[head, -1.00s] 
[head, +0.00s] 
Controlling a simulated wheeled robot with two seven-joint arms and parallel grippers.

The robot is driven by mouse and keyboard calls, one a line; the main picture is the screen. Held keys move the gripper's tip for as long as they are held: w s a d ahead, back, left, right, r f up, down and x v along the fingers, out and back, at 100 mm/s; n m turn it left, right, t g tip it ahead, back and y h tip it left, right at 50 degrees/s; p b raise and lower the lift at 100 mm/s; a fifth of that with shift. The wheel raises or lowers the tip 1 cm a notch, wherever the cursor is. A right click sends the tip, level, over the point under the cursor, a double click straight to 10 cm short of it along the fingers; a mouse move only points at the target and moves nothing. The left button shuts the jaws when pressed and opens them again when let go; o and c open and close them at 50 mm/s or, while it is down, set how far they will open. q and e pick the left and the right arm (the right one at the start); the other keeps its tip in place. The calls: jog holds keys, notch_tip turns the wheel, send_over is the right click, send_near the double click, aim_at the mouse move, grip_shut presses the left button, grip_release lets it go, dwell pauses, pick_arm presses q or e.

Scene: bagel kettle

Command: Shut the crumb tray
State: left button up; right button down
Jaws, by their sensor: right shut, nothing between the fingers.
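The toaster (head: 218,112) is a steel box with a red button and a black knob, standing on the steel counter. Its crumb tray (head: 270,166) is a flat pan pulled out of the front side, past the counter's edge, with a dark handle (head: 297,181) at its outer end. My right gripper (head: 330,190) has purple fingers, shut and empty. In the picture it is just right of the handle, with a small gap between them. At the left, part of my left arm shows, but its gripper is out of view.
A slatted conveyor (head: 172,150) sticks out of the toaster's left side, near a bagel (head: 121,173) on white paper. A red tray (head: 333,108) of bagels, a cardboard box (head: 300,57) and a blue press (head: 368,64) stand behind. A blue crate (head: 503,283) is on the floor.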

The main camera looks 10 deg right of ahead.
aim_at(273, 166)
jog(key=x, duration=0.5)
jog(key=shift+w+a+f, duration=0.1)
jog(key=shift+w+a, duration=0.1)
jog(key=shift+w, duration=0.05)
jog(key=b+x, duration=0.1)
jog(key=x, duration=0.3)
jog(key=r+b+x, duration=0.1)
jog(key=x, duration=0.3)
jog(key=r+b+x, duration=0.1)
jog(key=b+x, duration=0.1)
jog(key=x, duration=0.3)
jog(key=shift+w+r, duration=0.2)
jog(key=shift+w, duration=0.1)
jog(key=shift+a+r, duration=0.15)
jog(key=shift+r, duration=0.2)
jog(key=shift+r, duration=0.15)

____________________

**Goal**.
Each line from the line with "[head, +0.00s]" to the line with "Controlling a simulated" is to be echoed exactly; both boundary lines are included, and nothing else is to be output.

**Result below**.
[head, +0.00s] 
Controlling a simulated wheeled robot with two seven-joint arms and parallel grippers.

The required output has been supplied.